- **Supplied material**:
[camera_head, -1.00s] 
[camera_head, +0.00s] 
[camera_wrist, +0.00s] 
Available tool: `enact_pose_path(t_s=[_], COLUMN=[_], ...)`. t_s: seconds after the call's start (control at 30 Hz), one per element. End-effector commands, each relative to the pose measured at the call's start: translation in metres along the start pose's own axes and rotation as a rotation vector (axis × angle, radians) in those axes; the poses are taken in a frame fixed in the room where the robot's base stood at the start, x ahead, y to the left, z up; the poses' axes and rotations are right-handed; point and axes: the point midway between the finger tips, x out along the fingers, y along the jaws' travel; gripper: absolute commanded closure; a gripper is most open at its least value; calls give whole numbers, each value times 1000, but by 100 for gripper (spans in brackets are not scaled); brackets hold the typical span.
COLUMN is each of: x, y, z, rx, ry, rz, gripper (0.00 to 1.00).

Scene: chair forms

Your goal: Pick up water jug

- **To do**:
Copy out the material above in its entirety. Every detail must match.

- **Task response**:
[camera_head, -1.00s] 
[camera_head, +0.00s] 
[camera_wrist, +0.00s] 
Available tool: `enact_pose_path(t_s=[_], COLUMN=[_], ...)`. t_s: seconds after the call's start (control at 30 Hz), one per element. End-effector commands, each relative to the pose measured at the call's start: translation in metres along the start pose's own axes and rotation as a rotation vector (axis × angle, radians) in those axes; the poses are taken in a frame fixed in the room where the robot's base stood at the start, x ahead, y to the left, z up; the poses' axes and rotations are right-handed; point and axes: the point midway between the finger tips, x out along the fingers, y along the jaws' travel; gripper: absolute commanded closure; a gripper is most open at its least value; calls give whole numbers, each value times 1000, but by 100 for gripper (spans in brackets are not scaled); brackets hold the typical span.
COLUMN is each of: x, y, z, rx, ry, rz, gripper (0.00 to 1.00).

Scene: chair forms

Your goal: Pick up water jug

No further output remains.